Scratching or scurrying sounds are another classic sign of mice. If you hear a faint rustling from within your walls or the other room, that may be the sound of mice digging their nails into a surface for grip and then scurrying around in search of food.
Resembling dark grains of rice, mice droppings are a classic sign of mouse activity. You might notice them in small or large quantities anywhere mice can reach, such as inside cupboards, behind cabinets and other furniture, or in your crawl space, attic, or basement. Be sure to wear gloves and use ample disinfectant when handling suspected rodent droppings.
Finally, strange pet behavior is an indicator of a rodent problem. Dogs and cats are natural domestic predators of mice, and have been proven to create a landscape of fear that discourages mice from foraging for food or leaving their nests at all.
Your pets will likely be on high alert, with pupils dilated and ears at attention if there is a mouse around. They’ll likely pace in the area where they detect an unusual scent, and may randomly pounce as they hunt the mouse down. They might become suddenly excited for no obvious reason, and meow, bark, or whimper.
Dogs may wag their tails and run along the walls where they hear or smell a mouse, perhaps scratching, sniffing, or staring at the wall.
How Do Mice Get Inside?
If you’ve noticed signs that there may be mice in your walls, you’re probably frustrated and wondering how they managed to set up camp there in the first place. Below is a list of ways that mice can evade unsuspecting homeowners.
Entering while a building is under construction (once they find nearby food and hiding places, they have no reason to leave)
Entering through propped open doors or windows
Acting as stowaways in storage boxes and bags coming into your home
Entering through penetrations around pipes and wires
Squeezing through holes, cracks, and crevices in the building’s walls, floors, or foundation
(Adult mice can fit through a dime-sized gap, and young mice can fit through a gap the width of a pencil)

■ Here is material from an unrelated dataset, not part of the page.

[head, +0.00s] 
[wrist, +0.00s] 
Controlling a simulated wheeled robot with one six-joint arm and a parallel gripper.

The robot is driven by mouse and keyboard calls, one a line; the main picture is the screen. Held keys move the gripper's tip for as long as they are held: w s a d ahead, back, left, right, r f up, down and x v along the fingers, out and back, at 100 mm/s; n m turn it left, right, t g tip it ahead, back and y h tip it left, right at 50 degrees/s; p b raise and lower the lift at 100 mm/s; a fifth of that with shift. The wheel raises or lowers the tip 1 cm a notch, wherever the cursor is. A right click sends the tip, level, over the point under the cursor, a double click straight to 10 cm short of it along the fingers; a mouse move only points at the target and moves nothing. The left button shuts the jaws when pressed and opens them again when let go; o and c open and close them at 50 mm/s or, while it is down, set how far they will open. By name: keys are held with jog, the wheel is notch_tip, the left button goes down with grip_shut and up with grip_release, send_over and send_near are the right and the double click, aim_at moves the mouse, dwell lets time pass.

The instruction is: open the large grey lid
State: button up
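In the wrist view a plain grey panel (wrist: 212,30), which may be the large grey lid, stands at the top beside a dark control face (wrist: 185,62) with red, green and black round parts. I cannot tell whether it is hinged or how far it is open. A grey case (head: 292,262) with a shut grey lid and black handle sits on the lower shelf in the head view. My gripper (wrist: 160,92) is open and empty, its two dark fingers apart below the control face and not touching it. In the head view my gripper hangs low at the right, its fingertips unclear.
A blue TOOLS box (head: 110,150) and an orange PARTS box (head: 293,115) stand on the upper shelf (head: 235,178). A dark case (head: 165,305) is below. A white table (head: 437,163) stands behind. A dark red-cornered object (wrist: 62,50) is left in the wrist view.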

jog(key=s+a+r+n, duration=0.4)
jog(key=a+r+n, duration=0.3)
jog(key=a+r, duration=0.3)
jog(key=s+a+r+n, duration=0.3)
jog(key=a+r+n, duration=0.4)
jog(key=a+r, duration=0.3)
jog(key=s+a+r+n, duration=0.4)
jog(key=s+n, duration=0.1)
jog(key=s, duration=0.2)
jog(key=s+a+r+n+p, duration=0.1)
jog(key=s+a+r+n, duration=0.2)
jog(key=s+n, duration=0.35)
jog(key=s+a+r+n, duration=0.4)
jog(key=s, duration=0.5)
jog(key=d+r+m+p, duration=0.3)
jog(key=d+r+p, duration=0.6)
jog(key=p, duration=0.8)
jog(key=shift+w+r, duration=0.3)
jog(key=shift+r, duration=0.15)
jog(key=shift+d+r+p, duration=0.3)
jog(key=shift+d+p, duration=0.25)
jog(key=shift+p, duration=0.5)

Hiding in nearby trash or clutter
Since mice don’t move unless they have a reason to, they can be hard to get rid of. That’s why it’s crucial to take preventative measures to keep these critters out. Read on for a breakdown on how to curb a mouse problem.
How to Get Rid of Mice in Your Walls
If you suspect there are mice living in your walls, it’s crucial to act fast. Below are all the steps you should take to get invading mice out of your home (and keep them out).
Eliminate Food Sources
Immediately discard (or seal and put away) any food scraps
Empty your trash can regularly
Clean up spills
Keep the food in your fridge and pantry in airtight containers
Don’t leave crayons out
Don’t leave leftover pet food out
Put away cardboard and paper and keep electrical wiring sealed away (mice don’t consume these, but use them to satisfy their need to chew)

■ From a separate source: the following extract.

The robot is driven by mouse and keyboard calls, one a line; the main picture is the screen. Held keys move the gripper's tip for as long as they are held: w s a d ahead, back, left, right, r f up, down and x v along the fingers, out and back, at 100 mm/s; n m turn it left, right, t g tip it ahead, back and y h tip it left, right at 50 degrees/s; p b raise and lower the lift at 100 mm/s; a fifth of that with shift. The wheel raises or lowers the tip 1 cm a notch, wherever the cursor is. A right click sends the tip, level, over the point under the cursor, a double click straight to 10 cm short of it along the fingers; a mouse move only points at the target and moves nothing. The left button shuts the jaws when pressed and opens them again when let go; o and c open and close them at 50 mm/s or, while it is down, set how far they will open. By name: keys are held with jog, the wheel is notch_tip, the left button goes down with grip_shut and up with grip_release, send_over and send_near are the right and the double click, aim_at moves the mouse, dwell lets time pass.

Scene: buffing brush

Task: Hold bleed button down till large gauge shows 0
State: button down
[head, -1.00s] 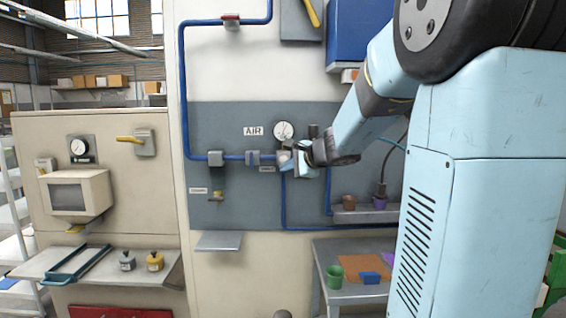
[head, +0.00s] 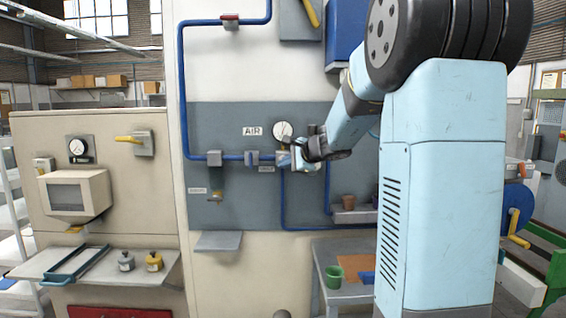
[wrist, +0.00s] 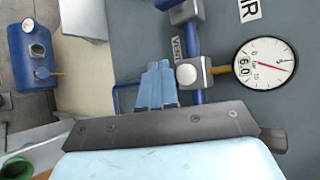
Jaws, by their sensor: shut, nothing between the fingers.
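In the wrist view the gauge (wrist: 265,64) has a red needle and a window that seems to read 6.0. A pale round button (wrist: 187,74) is on a grey block on the blue pipe, beside a label that seems to read VENT. My gripper (head: 287,160) is at this block in the head view and partly hides it. In the wrist view my blue fingers (wrist: 158,70) are shut and empty, just left of the button. I cannot tell whether they touch the block.
A smaller gauge (head: 77,147) is on the beige cabinet at left. A small shelf (head: 219,241) and a table with a green cup (head: 334,277) stand below.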

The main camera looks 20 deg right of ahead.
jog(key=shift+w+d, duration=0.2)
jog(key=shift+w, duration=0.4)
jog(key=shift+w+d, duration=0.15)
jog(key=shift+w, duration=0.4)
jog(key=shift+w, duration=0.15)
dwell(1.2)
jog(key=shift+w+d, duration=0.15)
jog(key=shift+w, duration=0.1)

Limit Access to Nesting Materials
Stuffing from mattresses, pillows, and stuffed animals
Anything soft and loose that can be balled up or shredded
Seal Entry Points
Since mice can squeeze through the tiniest of gaps, it’s crucial to seal any open entry points to your home in order to prevent mice from making it theirs. Have any exterior cracks sealed, especially those created by moisture damage or near leaky pipes (these attract mice as water sources).
Fill any cracks, crevices, and small holes in your walls and moldings with caulk or spackle. Prune plants and keep firewood away from your home, as these can act as “bridges”for pests to get inside or satellite hideouts.
Be sure to keep your doors and windows closed when possible and have any holes in the window or door screens repaired.
Use Natural Mice Repellents
There are a variety of DIY natural mice repellents that you may already have on hand. Below is a list of household substances that naturally repel mice.
The scent of peppermint causes sensory overload for mice, and also masks their natural pheromones (which attract other mice). Diffusing peppermint oil may be the key to keeping mice at bay.
Mice are repelled by the strong scent of cayenne pepper, which can also irritate their eyes and noses. Sprinkling a bit of cayenne pepper near doors and windows and in the corners of rooms may act as a warning shot to keep mice outside your house.
The scent of cloves is also overwhelming and irritating to mice. Try diffusing clove essential oil or placing a few drops (or some actual cloves) in areas where you suspect mice are living (or at potential entry points).
Toothpaste may emit that peppermint scent that confuses mice and masks their pheromones. Plus, it’s also poisonous to mice if eaten, which is why many homeowners mix it with sugar as a bait that kills mice.
Bleach’s strong smell is a natural repellent for mice—and it comes with the added benefit of sanitizing germ-infested areas that mice have inhabited. However, bleach is more of a short-term solution, as you’ll need to sustain the smell in order to keep mice at bay (and it’s unpleasant and potentially harmful when inhaled by humans, too).
The scent of white vinegar is another natural repellent for mice. Spray vinegar with a spray bottle in areas that you suspect mice have been, or soak cotton balls in white vinegar and leave them around your home. Vinegar doubles as a cleaning solution, and is safe and natural, but it will not kill mice (only keep them away from certain areas).
Use Mouse Traps
There are a variety of mouse traps on the market online and in hardware stores, from traditional pedal and snap traps to sticky glue traps to baited traps/“bait stations” filled with rodenticides to humane “catch and release” containers.
If you’re convinced you’re dealing with a mouse infestation but you or your pets haven’t been able to catch mice as of yet, setting traps may give you peace of mind. Place traps in any areas around your home that you suspect are mouse hangouts. Particularly if the infestation is small and you don’t want to kill the mice, “catch and release” traps may be your best bet.
When to Call a Pest Control Professional
Mice famously reproduce quickly, and if you’ve seen one mouse (or even a clue like droppings), it’s a sign there may be more nesting nearby. It’s never too early to call a pest control service to inspect your house and take preventative measures against infestation. If your walls are infested with mice, a professional exterminator can curb the problem effectively and make sure it doesn’t come back. For your own peace of mind (and even your pets’), it’s best to call the experts to take mice control action immediately.